INSOMNIUM - Heart Like A Grave
October 11, 2019, 5 years ago
(Century Media)
Insomnium is a band that’s been a gradual success story, this Finnish group writing two beloved albums at the beginning of its career in In The Halls of Awaiting and Above The Weeping World, and then slowly making its way to bigger stages with each passing album, instead of seeing declining success over time as some bands do. And, man, let’s take some time to appreciate the band’s first two albums: though this writer is partial to In The Halls of Awaiting (“The Bitter End” is one of the great, unheralded melodic death metal examples of the last two decades), Above The Weeping World is where the group took things up many levels, refining and perfecting its craft, which is wholly sad In Flames (early era), Katatonia-darkness (in spirit, but not in technique), and autumn at its absolute peak.

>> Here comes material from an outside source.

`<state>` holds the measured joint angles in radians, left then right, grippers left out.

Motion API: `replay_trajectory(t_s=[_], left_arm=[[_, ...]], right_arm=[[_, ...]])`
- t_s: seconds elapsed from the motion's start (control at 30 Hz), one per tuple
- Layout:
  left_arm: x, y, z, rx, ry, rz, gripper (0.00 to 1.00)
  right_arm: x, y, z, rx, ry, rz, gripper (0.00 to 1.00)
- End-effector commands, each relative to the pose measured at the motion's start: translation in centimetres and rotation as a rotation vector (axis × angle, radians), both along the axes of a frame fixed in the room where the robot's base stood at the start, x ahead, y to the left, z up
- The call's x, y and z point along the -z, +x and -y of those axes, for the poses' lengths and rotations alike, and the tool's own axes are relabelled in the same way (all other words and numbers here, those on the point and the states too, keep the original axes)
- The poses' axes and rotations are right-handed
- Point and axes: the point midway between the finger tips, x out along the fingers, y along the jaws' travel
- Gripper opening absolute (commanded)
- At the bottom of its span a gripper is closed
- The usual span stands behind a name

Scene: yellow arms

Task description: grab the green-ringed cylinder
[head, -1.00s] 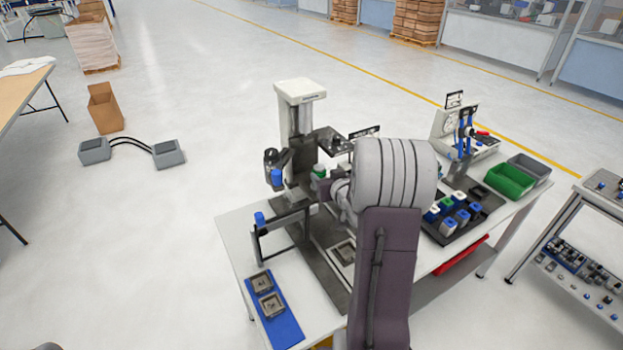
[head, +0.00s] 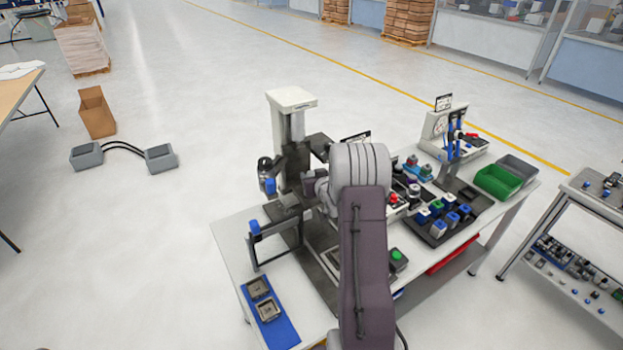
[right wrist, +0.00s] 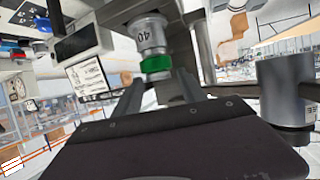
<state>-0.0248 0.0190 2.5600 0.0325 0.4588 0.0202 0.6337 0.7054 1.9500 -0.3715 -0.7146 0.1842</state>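The green-ringed cylinder (right wrist: 152,40) is silver-grey, marked 40, with a bright green band near its lower end in the right wrist view. It sits just ahead of my right gripper (right wrist: 162,84), between the lines of its two fingers. The fingers stand apart with a gap on view, and I see no clear grip on the cylinder. In the head view my right gripper (head: 312,184) is by the press-like station (head: 291,125), largely hidden by my own wrist. The cylinder is hidden there. My left gripper is not in view.
A dark tray (head: 437,229) with several coloured-top parts lies right of my arm. Green (head: 503,181) and grey (head: 520,168) bins stand at the table's far right. A blue mat (head: 281,332) with two square parts lies at the front left. A grey cylindrical body (right wrist: 285,85) stands close on the right.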

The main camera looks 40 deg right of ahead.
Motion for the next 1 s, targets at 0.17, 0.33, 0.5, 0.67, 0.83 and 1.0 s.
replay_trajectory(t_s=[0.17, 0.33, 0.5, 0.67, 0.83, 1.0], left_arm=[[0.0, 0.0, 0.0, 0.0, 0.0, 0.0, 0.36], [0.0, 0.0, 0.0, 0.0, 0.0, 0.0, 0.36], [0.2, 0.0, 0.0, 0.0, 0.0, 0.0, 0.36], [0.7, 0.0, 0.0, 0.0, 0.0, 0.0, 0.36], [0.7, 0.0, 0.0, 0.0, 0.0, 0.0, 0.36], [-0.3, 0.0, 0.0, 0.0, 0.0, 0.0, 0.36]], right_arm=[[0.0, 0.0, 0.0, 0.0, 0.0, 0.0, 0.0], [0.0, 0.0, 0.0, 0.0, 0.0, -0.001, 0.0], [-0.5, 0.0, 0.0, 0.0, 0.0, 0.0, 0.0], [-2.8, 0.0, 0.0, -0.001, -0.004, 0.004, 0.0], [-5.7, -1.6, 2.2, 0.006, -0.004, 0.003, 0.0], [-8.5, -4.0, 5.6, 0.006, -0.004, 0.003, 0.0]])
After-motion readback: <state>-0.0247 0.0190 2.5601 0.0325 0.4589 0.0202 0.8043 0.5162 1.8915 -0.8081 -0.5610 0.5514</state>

Over the years, Insomnium has added to its sound, incorporating more progressive parts and occasional clean vocals. While some have loved the additions and others have longed for the group’s approach of old, the truth is that Insomnium has never delivered a bad album. Latest effort Heart Like A Grave continues that trajectory, Insomnium still writing like its hometown of Joensuu never gets any sunlight (which might be true, during the winter?), but reflecting that dark tranquil(l)ity back to the world.
Basically, if you’ve been onboard with Insomnium in the past you’ll find much to like here. At this point, there’s been no radical reinvention by the band and only continued refinement, but that’s surely nothing to complain about when the baseline is Insomnium’s dusk-at-all-moments grandeur (“grandeur” sounds hyperbolic, but it’s true).